Outre leur rôle dans la collecte de l'épargne, dans le cadre de l'assurance-vie, les compagnies d'assurance sont devenues de véritables intermédiaires financiers grâce à l'émission des instruments assurantiels négociables en bourse. En effet, la fonction de transformation du risque repose sur la gestion des fonds propres de l'assureur et sur la réassurance. Ces méthodes s'avèrent parfois insuffisantes à répondre correctement au besoin de sécurité. C'est pourquoi les compagnies s'orientent de plus en plus vers la titrisation des risques assurantiels.

85.

Vittas (2000): " Pension funds are neither necessary no sufficient for capital market.
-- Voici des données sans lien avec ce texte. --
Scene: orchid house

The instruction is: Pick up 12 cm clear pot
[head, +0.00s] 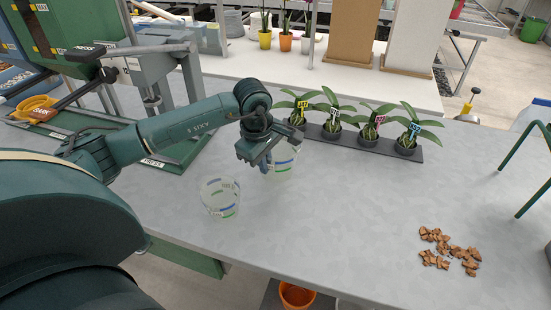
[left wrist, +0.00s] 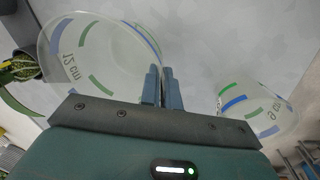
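The 12 cm clear pot (head: 288,163) stands upright behind and to the right of my left gripper (head: 262,163), which partly covers it. In the left wrist view the 12 cm pot (left wrist: 100,62) is at the left, with its label readable and blue and green marks. The left fingers (left wrist: 162,88) are close together, with the edge of this pot's wall between them. I cannot tell whether its base touches the bench. A second clear pot, marked 9 cm (head: 220,198), stands nearer the front; it also shows in the left wrist view (left wrist: 258,106). My right gripper is out of view.
A dark tray (head: 340,140) with several small potted orchids lies behind the pots on the grey bench (head: 345,220). Bark pieces (head: 448,250) lie at the right. A green press (head: 150,163) stands at the left. The bench middle is clear.
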Other forces, such as advances in technology, and especially regional and global integration, may be equally important. But if they are subject to conductive regulation, adopt optimizing policies, operate en pluralistic sectors, and when they reach a critical mass, pension funds can have a large impact on both capital market development and economic growth.", p 20.

86.

Impavido & Musalem (2001) "The development of contractual savings can have a profound impact, both direct and indirect, on the development of financial markets. On the hand, the direct impact is related to the change in the composition of the supply of funds in the economy: the relative supply of long-term funds increases and this is reflected in an increase in the demand of capital market instruments. Accordingly, the development of contractual savings promote depth and liquidity in capital markets and it improves the financial structure of enterprises and government.", p 4.